**Set problem**
Copy every line from the data below in which the string "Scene" can be found.

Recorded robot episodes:
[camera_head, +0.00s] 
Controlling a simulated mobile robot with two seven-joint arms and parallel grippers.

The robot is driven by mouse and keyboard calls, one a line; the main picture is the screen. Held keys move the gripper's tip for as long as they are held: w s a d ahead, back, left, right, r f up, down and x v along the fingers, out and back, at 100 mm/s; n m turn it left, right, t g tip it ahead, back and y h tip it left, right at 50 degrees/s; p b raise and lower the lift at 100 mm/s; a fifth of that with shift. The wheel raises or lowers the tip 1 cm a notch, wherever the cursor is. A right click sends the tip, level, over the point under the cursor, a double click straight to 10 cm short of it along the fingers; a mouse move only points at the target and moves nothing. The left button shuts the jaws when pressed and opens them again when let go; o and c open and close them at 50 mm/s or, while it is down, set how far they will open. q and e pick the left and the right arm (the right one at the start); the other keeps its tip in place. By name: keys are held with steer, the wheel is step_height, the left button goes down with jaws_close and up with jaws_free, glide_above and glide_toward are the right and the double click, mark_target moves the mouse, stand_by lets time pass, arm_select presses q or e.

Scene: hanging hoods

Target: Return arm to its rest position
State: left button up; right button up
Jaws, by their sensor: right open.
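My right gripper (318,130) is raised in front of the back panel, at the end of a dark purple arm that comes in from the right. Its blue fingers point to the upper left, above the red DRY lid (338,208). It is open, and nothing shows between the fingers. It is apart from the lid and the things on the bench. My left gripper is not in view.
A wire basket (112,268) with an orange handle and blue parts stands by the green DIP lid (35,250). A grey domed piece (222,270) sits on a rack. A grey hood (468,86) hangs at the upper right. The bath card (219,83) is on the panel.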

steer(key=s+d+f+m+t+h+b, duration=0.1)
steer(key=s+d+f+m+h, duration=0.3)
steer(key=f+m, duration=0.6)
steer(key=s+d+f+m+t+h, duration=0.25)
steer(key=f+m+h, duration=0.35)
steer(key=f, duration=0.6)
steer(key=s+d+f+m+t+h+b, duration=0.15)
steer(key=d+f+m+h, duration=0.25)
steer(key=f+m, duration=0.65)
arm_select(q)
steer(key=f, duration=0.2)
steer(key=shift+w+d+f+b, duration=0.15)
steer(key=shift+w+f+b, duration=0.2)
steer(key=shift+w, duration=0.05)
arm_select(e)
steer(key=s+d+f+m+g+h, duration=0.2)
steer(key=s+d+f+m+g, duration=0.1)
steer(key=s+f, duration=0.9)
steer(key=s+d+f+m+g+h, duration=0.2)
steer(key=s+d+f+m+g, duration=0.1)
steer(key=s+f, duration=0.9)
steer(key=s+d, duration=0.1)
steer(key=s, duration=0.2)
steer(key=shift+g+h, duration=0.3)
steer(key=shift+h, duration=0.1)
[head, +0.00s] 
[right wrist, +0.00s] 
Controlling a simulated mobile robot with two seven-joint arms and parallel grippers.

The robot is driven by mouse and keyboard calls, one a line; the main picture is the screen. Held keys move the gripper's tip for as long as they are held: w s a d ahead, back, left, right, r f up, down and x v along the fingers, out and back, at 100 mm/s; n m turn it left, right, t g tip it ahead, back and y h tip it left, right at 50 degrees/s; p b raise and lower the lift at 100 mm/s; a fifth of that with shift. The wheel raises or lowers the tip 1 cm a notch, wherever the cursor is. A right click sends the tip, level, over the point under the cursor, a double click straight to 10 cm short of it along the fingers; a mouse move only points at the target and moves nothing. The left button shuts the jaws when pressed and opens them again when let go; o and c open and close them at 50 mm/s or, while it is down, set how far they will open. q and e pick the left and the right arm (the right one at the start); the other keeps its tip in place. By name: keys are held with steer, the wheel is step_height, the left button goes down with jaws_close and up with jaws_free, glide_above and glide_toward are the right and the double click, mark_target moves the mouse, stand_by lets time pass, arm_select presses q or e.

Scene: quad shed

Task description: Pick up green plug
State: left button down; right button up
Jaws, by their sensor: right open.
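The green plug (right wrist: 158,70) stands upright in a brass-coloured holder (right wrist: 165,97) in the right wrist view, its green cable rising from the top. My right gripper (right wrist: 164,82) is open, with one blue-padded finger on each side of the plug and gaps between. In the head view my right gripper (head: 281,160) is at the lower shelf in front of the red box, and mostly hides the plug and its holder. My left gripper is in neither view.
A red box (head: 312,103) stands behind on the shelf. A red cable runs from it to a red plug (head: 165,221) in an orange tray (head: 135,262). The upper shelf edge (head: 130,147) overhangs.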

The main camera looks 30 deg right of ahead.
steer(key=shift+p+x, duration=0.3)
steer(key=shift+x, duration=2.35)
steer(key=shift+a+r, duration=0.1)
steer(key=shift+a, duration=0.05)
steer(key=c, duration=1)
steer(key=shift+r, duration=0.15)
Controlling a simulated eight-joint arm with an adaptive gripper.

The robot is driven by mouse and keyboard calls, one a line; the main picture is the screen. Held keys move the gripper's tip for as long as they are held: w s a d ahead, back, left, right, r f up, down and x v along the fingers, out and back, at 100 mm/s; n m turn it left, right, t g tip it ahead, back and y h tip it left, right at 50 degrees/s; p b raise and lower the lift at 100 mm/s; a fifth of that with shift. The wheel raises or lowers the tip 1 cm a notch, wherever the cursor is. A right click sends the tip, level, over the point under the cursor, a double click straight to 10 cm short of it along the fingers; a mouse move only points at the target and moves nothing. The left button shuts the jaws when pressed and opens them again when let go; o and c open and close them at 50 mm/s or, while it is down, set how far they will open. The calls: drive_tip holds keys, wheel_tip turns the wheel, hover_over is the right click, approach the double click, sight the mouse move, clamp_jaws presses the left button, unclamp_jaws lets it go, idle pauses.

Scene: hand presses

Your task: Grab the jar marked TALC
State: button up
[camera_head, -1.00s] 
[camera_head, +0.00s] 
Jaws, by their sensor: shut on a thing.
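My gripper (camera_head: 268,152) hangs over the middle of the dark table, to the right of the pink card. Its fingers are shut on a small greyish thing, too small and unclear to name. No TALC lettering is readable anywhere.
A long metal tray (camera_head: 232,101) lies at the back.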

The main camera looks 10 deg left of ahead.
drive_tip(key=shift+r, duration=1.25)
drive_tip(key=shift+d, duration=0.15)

**Response**
Scene: hanging hoods
Scene: quad shed
Scene: hand presses

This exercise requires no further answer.